‘Morsi Meter’ indicates only one of Egyptian president’s 64 promises kept so far

Published:

The website that has been monitoring the performance of Egyptian President Mohammed Mursi since his first day in office, said only one of 64 pledges made during his electoral campaign has been so far implemented.

The website ‘Morsi Meter’, which focuses on the 100-day plan Mursi put forward to the Egyptian people before the elections, reported that during the first 31 days, almost one third of the time proposed for the plan, only one accomplishment was made in the cleanliness category, the Egyptian newspaper al-Youm al-Sabea reported.

The plan is made up of five categories: bread, traffic, security, fuel, and cleanliness. Under each category, a series of solutions were proposed to solve the problem. All those solutions were supposed to have been implemented by the end of the president’s first 100 days.
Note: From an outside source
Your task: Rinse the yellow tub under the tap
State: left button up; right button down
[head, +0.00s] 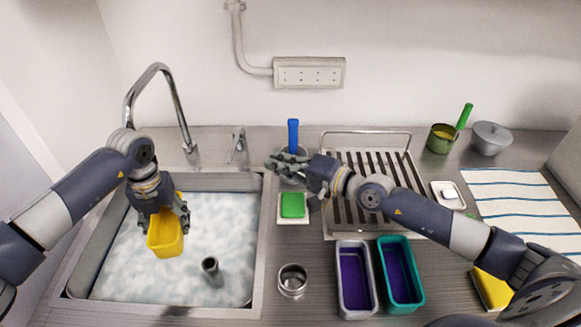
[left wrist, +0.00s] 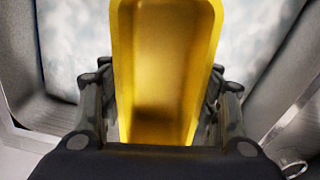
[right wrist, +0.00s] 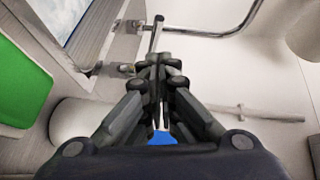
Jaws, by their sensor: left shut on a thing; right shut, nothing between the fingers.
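The yellow tub (head: 165,243) is in my left gripper (head: 166,214), above the sink (head: 262,230). The fingers are shut on its two sides, and its empty-looking inside shows in the left wrist view (left wrist: 165,60). The tap's curved spout (head: 178,105) stands behind the sink; its outlet is farther back than the tub. I see no stream from it. The tap lever (head: 237,142) stands right of the spout. My right gripper (head: 276,162) is shut and empty, to the right of the lever. In the right wrist view the lever (right wrist: 157,33) shows just beyond the fingertips.
The sink holds foamy water with a dark upright tube (head: 212,270). A blue-handled brush (head: 293,133) stands behind my right gripper. A green sponge (head: 293,205), a metal cup (head: 292,280), a rack (head: 342,215) and two purple-lined tubs (head: 341,250) crowd the counter right of the sink.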

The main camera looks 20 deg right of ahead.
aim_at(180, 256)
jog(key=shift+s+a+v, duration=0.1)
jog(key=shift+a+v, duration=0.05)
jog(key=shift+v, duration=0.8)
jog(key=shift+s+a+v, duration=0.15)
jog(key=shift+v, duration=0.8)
In the field of cleanliness, ‘Morsi Meter’ reported, the President managed to launch an awareness campaign entitled “A clean homeland,” through the media and Friday sermons and in which he instigated youths across Egypt to take part in cleaning the streets and alerted them to the sin of harming fellow citizens when throwing garbage in the street.

According to the website, none of the 17 solutions listed under the security category were implemented. These included promoting and rewarding police officers who prove to have played a major role in restoring law and order in their areas, camping down on thugs who have been terrorizing citizens since the eruption of the revolution, and launching a project for the rehabilitation of criminals.

The president, the website added, has so far failed in solving the bread problem. None of the solutions, like increasing productivity, improving the quality of bread, raising bakers’ salaries, and supporting main bakeries, have been implemented.

As for fuel, the President had promised a delivery service of butane gas cylinders, forming monitoring teams to accompany fuel tanks from warehouses to gas stations, paying bonuses to workers in gas stations with the best performance, and imposing deterrent penalties on fuel smugglers. None of those solutions materialized.

The same applies to traffic which is seen to have even gotten worse especially with the advent of the holy month of Ramadan.

‘Morsi Meter’ was modeled after ‘Obama Meter’ (also called Obameter), which made a list of around 500 promises the American President made during his campaign and started tracking them one by one in order to evaluate his performance.

‘Obameter’ divides promises into pending and completed. In the pending category, the status of each promise is “not yet rated,” “in the works,” or “stalled.” The completed category does not mean that the promise was kept, but rather its status has been determined. This includes “promise kept,” “promise broken,” and “compromise.”